Come se non bastasse, la gestione dei Cpr è affidata a privati che spesso e volentieri sono al centro di inchieste. Si tratta di un sistema che, pur non funzionando affatto, costa svariati milioni di euro all’anno—soldi che potrebbero essere destinati altrove. Esistono varie campagne per la loro abolizione, la più recente delle quali è “Mai più lager – No ai Cpr.”
APPROVARE UNA VOLTA PER TUTTE LA NUOVA LEGGE SULLA CITTADINANZA
L’Italia ha una legge sulla cittadinanza che si basa sullo ius sanguinis, ovvero sulla discendenza. È stata pensata principalmente per gli italiani all’estero, ma quella legge del 1992 è decisamente datata visto che situazione è cambiata del tutto.

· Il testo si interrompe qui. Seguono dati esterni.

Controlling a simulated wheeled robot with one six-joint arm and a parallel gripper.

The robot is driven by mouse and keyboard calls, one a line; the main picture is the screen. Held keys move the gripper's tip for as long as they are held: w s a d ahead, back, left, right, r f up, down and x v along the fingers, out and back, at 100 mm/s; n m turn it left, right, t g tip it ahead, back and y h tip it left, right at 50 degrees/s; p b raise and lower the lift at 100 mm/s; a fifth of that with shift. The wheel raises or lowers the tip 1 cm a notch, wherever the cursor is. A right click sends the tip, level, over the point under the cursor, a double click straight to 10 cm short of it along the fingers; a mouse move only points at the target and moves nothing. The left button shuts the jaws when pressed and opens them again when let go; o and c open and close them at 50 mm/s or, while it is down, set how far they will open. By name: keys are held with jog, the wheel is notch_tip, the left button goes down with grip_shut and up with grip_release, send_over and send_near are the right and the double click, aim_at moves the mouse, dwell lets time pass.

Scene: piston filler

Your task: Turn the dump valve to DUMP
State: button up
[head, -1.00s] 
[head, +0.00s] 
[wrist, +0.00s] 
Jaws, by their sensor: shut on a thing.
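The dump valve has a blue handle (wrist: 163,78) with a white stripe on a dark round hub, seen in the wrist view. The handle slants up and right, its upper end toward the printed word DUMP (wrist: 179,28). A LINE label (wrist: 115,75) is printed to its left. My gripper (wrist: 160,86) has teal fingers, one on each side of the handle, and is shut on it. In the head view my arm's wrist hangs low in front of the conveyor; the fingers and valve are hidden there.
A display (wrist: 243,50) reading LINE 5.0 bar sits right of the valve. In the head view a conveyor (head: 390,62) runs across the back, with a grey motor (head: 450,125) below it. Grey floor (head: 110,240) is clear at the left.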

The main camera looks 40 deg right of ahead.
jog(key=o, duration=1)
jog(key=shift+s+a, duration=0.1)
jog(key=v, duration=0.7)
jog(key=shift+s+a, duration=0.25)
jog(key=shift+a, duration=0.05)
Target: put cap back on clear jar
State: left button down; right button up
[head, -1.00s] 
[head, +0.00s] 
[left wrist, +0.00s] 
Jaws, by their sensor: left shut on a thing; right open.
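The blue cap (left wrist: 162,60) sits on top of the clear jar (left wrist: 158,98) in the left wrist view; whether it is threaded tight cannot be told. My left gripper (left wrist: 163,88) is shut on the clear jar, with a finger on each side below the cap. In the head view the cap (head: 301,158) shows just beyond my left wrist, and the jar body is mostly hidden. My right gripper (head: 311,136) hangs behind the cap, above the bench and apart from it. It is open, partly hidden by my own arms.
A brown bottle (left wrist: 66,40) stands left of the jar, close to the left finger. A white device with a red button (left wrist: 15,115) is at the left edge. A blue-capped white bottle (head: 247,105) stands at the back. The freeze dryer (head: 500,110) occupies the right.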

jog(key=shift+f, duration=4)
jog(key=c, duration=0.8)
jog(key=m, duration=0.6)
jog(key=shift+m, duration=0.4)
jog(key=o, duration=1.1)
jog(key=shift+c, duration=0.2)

Da diversi anni si parla dunque di modificarla per dare un riconoscimento giuridico (e non solo) a tutti quegli italiani che sono nati da genitori stranieri, sono cresciuti qui e qui hanno fatto le scuole, ma possono richiedere la cittadinanza solo dopo i 18 anni e per una finestra limitata.
La scorsa legislatura si è parlato di introdurre il cosiddetto ius soli temperato o ius culturae, per sanare questa ingiustizia. Tra un tentennamento e gli strepiti della destra, come noto, alla fine non se ne è più fatto nulla. Attualmente in Parlamento languono almeno tre proposte di legge, ma nessuno sembra avere il coraggio—o la volontà—di portarne a termine almeno una.